Mumbai, July 2: The tigers have got visitors, and they mean business ' the business of saving the big cats.

Some of the top guns of corporate India have taken it upon themselves to conserve wildlife and are stepping out from air-conditioned boardrooms into the jungles. The reason: you can’t just sit and watch the tigers vanish and mouth jargons like depleting green cover.

DSP Merill Lynch chairman Hemendra Kothari, a forest lover, has taken the lead in getting together fellow business barons to help raise funds for wildlife conservation as well as start a serious dialogue with the government and NGOs for future initiatives.

“Global warming has serious implications and there is a need to create awareness about its effects on our environment. Much needs to be done about protecting our forests, and the government does not have enough resources.

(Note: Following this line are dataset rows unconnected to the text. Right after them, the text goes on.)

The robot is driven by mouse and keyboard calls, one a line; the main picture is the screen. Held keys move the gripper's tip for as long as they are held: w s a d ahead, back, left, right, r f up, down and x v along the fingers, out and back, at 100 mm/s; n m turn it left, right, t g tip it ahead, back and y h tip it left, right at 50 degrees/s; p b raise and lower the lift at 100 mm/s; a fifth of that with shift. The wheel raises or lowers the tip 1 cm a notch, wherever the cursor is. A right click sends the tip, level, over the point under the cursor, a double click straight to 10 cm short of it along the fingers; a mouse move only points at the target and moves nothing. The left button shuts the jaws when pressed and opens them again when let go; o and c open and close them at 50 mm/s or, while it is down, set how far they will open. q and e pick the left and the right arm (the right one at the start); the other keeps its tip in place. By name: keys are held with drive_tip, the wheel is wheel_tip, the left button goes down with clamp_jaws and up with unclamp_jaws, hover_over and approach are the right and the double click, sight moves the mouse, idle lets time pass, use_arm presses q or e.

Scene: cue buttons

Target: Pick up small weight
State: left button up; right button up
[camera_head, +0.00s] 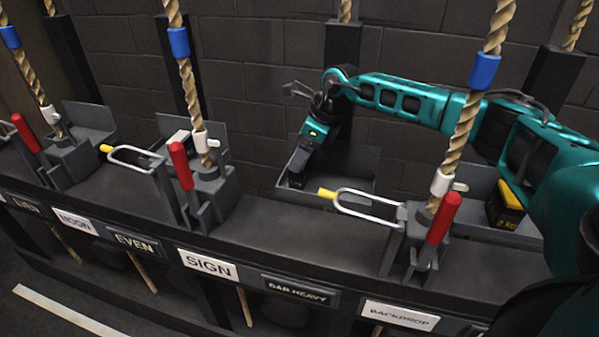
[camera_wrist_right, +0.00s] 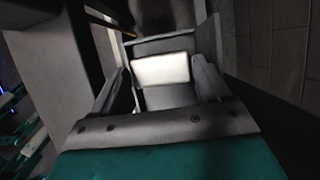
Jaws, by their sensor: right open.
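My right gripper (camera_head: 297,178) points down into a grey open tray (camera_head: 345,185) against the back wall. In the right wrist view its jaws (camera_wrist_right: 160,85) are open, with a pale, brightly lit block (camera_wrist_right: 160,69) between or just beyond the fingers. I cannot tell whether they touch it, or whether it is the small weight; the head view does not show it there. A black weight with a yellow top (camera_head: 508,205), marked 2 kg, stands in the right tray, partly behind my arm. My left gripper is not in view.
Ropes with blue bands (camera_head: 485,72) rise in front of the trays. Red-handled levers (camera_head: 440,218) and metal loops with yellow ends (camera_head: 360,205) line the rail. A pale block (camera_head: 180,140) sits in the left tray. Labels such as SIGN (camera_head: 208,264) run along the front.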

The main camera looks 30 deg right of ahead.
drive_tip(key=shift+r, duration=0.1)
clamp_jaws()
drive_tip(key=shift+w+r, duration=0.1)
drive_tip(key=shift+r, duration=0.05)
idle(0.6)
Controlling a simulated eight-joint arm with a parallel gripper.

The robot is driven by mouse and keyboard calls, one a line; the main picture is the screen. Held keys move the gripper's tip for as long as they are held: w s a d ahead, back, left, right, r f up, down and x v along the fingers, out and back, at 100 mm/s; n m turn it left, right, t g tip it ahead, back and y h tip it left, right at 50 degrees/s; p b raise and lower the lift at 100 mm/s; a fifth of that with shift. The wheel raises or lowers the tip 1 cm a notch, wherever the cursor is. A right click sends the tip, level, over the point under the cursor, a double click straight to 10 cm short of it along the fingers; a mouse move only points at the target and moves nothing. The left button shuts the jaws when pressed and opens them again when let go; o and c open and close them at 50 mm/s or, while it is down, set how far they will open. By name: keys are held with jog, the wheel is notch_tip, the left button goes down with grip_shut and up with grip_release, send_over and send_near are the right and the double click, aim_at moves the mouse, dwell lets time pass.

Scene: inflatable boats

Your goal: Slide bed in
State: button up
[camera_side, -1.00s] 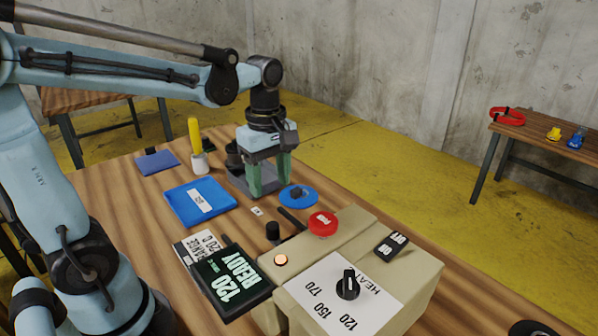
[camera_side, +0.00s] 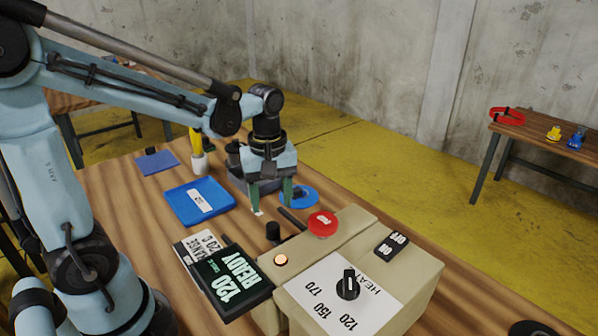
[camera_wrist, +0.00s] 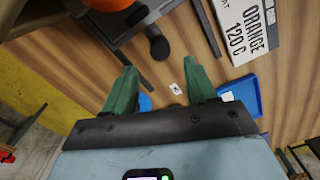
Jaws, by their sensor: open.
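The beige machine (camera_side: 362,231) stands at the front of the table. The bed shows in the wrist view as a dark grey plate (camera_wrist: 120,36) at the machine's edge, with a round black knob (camera_wrist: 157,46) at its near side; the knob also shows in the side view (camera_side: 272,231). A black rail (camera_wrist: 207,28) lies on one side of the knob and another rail (camera_wrist: 132,74) on the other. My gripper (camera_side: 271,208) is open and empty, low over the table behind the knob. In the wrist view its green fingers (camera_wrist: 160,68) point toward the knob, apart from it.
A READY display (camera_side: 232,281) and an ORANGE 120 C card (camera_wrist: 250,27) stand beside the knob. The red button (camera_side: 322,223) tops the machine.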

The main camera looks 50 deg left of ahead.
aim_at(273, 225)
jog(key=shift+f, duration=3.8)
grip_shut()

It is time to see if the private sector can help in any way,” Kothari said.

Kothari played a key role in bringing together industry captains like Mukesh Ambani, Ratan Tata, Adi Godrej, Kiran Mazumdar Shaw, K.V. Kamath, Kumarmangalam Birla and S. Ramadorai and issuing a strong statement when tigers vanished from Rajasthan’s Sariska reserve.

In fact, many of these big guns take a keen personal interest in wildlife.

“He does his bit about wildlife in his characteristic low-key manner. He makes sure no one tampers with water bodies and natural habitats in his projects. In the Jamnagar plant, care is taken that hundreds of migratory birds which flock there are not disturbed,” said a Reliance spokesperson about Ambani.

“From just 28 tiger reserves across India, more than 300 rivers originate. The rivers would dry up tomorrow if the forests are not protected. We have to think about the way ahead,” Kothari says.

So, he set up the Wild Life Conservation Trust two years ago which works with NGOs like the Delhi-based Sanskara Development Trust and the Asia Conservation Awareness Program.